Crawford 'pretty devastated' over not being re-signed by Blackhawks
Stunned. Sad. Disappointed.
Corey Crawford felt all of those emotions and more last week when general manager Stan Bowman informed him that the Blackhawks would be going a different direction in net.
"Emotions were all over the place," Crawford said during a Zoom call with reporters Saturday, less than 12 hours after agreeing to a two-year, $7.8 million deal with the New Jersey Devils. "Obviously I was pretty devastated to get the news about not returning to Chicago.
"That's all I've known for my whole career. ... They just wanted to go a different way."
Crawford said the Hawks' initial offer was for one year at $3 million. After that, there was very little -- if any -- negotiation.
"We didn't go back and forth at all," Crawford said. "So it kind of just ended there.
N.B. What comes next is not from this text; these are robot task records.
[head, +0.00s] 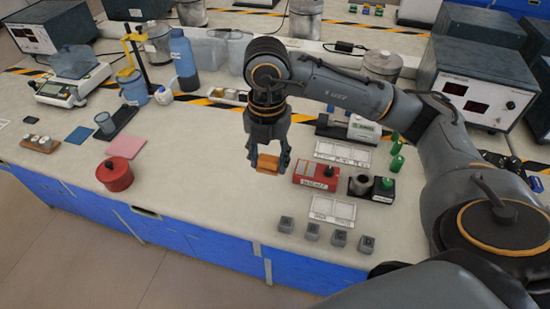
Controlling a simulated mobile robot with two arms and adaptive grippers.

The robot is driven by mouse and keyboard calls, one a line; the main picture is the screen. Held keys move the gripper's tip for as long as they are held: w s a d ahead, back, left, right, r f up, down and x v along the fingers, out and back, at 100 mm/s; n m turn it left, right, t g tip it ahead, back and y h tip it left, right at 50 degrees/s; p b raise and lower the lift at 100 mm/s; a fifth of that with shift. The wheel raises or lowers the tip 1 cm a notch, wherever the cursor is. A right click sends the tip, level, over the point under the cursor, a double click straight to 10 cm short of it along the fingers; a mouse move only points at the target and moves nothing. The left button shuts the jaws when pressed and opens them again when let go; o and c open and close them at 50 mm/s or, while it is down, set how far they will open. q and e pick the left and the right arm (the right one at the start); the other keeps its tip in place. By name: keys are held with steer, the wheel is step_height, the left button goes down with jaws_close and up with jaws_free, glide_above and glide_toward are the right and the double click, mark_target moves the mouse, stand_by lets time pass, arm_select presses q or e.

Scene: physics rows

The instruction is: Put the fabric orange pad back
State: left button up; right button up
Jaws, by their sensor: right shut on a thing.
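My right gripper (270,162) hangs fingers-down above the middle of the bench. It is shut on the orange pad (268,164), a small orange piece between its fingertips. The pad appears clear of the bench top, though its exact height is hard to tell. The fingers hide its sides. My left gripper is not in view.
A blue pad (79,135) and a pink pad (125,146) lie at the left, near a red pot (115,175). Right of my gripper are a red box (314,174) and several grey lettered cubes (312,231). Bare bench lies left of the gripper.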

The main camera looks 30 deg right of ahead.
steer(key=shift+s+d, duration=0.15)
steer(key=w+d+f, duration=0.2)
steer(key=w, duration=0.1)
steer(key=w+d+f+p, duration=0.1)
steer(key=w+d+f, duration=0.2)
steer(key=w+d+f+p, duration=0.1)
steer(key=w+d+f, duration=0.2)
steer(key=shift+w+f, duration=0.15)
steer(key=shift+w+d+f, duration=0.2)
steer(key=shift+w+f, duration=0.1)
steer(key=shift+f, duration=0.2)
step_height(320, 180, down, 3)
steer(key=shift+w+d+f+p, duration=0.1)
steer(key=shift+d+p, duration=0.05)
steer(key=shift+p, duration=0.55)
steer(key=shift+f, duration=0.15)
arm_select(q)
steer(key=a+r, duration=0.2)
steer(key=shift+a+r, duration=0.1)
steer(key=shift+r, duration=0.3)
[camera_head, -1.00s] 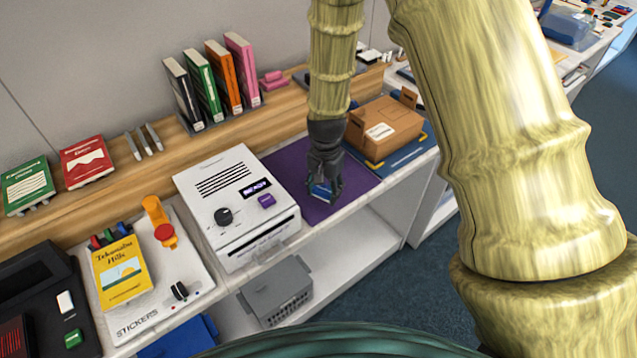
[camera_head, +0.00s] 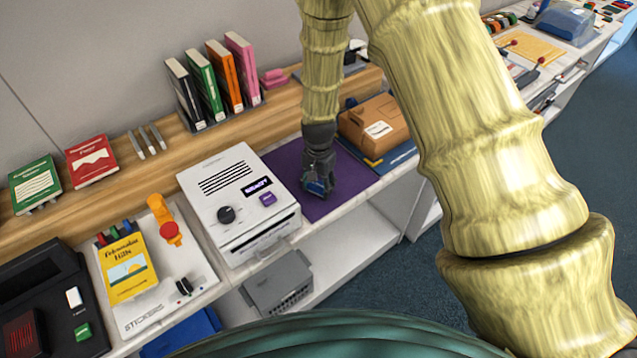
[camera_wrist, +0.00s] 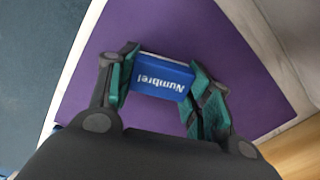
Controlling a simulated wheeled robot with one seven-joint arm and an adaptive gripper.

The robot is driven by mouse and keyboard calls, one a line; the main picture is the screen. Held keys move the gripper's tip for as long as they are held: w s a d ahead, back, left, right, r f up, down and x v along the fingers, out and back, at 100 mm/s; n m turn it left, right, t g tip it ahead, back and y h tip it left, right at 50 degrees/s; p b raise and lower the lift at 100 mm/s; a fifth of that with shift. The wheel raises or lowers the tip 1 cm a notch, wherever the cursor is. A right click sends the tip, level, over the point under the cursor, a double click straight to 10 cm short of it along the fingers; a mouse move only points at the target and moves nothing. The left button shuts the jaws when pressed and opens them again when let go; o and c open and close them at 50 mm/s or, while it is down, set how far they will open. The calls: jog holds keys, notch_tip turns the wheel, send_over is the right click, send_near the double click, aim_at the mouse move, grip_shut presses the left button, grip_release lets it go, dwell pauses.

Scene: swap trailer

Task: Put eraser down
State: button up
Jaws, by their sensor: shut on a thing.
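The eraser (camera_wrist: 162,76) is a small block with a blue sleeve lettered "Numbrel" and a white edge. In the wrist view it sits between the two fingers of my gripper (camera_wrist: 160,88), which is shut on it. In the head view my gripper (camera_head: 317,187) is low over the purple mat (camera_head: 285,163), and only a bit of blue eraser shows at the fingertips. The mat also fills much of the wrist view (camera_wrist: 225,50). I cannot tell whether the eraser touches the mat.
A white machine (camera_head: 236,209) stands just left of the mat. A cardboard box (camera_head: 374,126) stands just right of it. Upright books (camera_head: 215,83) stand on the wooden ledge behind. The counter's front edge is close, with a grey crate (camera_head: 279,290) below.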

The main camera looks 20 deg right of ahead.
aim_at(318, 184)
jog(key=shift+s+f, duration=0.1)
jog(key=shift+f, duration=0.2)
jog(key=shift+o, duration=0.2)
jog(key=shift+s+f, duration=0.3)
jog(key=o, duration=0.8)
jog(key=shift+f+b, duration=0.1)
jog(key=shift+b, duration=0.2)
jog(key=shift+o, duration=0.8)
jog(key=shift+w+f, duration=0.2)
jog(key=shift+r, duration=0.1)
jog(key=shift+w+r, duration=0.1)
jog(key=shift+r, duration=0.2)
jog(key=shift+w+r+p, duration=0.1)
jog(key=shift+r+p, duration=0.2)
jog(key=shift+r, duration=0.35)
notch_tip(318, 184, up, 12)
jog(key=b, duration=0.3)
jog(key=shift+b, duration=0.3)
Not much more I can say about that."
The 35-year-old goaltender was immediately flooded with calls and texts once the news broke.
Jonathan Toews, Patrick Kane, Brent Seabrook, Duncan Keith, Andrew Shaw and others reached out.
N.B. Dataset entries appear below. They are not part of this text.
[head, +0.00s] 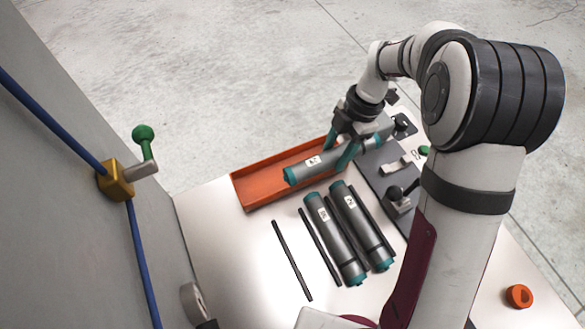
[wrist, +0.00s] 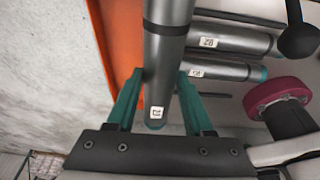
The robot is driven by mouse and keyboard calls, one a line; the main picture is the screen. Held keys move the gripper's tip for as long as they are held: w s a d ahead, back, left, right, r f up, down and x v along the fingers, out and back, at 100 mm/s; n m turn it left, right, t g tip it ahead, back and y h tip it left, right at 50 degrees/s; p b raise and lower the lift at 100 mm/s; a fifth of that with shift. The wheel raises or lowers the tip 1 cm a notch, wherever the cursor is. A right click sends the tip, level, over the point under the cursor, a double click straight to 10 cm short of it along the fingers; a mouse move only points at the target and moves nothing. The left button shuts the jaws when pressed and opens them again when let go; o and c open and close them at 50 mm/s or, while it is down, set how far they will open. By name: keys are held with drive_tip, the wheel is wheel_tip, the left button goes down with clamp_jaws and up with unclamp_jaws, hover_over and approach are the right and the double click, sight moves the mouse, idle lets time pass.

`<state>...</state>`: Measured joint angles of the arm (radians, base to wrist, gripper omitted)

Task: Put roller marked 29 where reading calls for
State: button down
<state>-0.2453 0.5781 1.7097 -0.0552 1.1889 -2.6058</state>
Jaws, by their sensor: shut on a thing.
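My gripper (head: 346,150) is shut on a grey roller (head: 325,158) with teal ends and a dark band. The roller is over or just inside the orange tray (head: 240,191); I cannot tell if it touches it. In the wrist view the teal fingers (wrist: 160,85) sit on both sides of this roller (wrist: 168,50). Its white label (wrist: 157,112) is too small to read surely. Two similar labelled rollers, one on the left (head: 333,238) and one on the right (head: 362,228), lie side by side on the pale table. Their marks are not clearly legible. No reading is legible.
Thin black rods (head: 292,260) lie beside the two rollers. A grey panel (head: 375,175) with black knobs and a switch stands right of the tray. An orange button (head: 519,296) is at the right. A wall with a blue pipe (head: 142,255) and green-knobbed valve (head: 143,132) rises at left.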

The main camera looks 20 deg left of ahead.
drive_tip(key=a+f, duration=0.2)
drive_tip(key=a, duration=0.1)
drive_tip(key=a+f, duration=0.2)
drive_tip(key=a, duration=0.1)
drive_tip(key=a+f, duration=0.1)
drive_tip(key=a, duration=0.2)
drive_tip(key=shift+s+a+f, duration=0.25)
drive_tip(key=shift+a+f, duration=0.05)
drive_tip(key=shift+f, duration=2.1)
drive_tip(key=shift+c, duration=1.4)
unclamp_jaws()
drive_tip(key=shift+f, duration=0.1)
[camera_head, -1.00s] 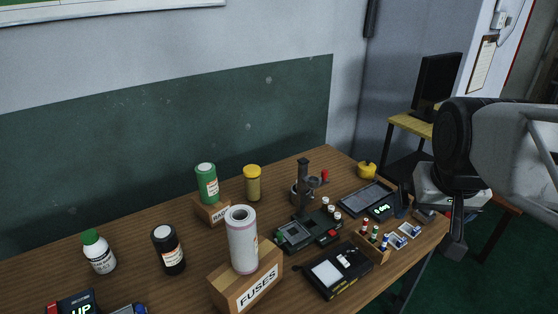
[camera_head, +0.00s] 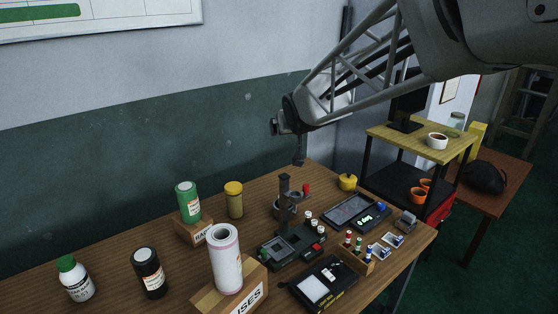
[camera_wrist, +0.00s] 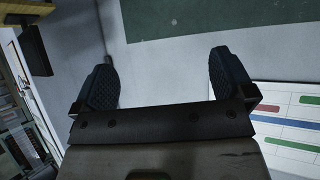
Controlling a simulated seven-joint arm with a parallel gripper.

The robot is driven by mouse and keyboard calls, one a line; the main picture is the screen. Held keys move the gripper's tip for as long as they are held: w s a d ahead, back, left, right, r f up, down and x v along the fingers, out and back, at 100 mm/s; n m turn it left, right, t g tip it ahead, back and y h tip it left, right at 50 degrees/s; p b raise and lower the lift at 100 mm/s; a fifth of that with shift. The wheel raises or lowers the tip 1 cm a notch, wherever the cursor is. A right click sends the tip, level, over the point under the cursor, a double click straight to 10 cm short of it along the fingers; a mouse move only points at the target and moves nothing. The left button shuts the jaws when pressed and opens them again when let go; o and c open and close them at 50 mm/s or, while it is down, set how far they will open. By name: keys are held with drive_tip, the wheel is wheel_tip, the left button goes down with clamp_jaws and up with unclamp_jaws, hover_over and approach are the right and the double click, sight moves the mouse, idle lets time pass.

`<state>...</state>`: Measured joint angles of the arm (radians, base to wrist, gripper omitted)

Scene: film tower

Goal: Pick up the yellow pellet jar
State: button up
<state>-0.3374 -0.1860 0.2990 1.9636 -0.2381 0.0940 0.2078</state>
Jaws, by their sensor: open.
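The yellow pellet jar (camera_head: 234,201) stands upright at the back of the wooden table in the head view. It has a yellow lid and a dull yellow body. My gripper (camera_head: 299,152) is in the air to the right of the jar and higher in the picture, above the black stand. In the wrist view my gripper (camera_wrist: 165,76) is open, with two dark ridged fingers spread apart and nothing between them. The jar does not show in the wrist view.
A green jar (camera_head: 188,203) on a small box stands left of the yellow jar. A black stand (camera_head: 285,208) is to the right. A small yellow pot (camera_head: 348,182) sits farther right.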

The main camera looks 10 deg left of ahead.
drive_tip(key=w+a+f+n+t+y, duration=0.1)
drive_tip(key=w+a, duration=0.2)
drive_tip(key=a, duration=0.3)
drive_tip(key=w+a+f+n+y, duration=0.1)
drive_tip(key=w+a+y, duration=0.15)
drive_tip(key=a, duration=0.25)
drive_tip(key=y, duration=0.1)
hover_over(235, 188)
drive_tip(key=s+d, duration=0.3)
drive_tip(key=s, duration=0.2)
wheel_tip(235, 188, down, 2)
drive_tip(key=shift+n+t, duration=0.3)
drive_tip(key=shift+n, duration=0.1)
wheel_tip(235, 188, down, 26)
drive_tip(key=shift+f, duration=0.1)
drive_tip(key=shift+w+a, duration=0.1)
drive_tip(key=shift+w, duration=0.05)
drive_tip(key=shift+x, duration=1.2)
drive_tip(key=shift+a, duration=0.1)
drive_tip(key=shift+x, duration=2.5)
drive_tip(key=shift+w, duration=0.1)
"Everyone was pretty shocked," Crawford said. "But we've had it happen before with Shaw and (Niklas) Hjalmarsson throughout the years. That's sports.
"I never really thought I would be a part of that, but here we are. So it's time to move on."
And to a team that is currently at the bottom of the NHL. The Devils finished 14th out of 16 teams in the Eastern Conference last season with a 28-29-12 record. Three goaltenders started at least 11 games, combining for a sickly 3.08 goals-against average.
There is some talent here, however, in forwards Kyle Palmeri (25 goals), Nico Hischier (21) and Jack Hughes -- the No. 1 pick of the 2019 draft. P.K. Subban is the leader of a group of underwhelming defensemen.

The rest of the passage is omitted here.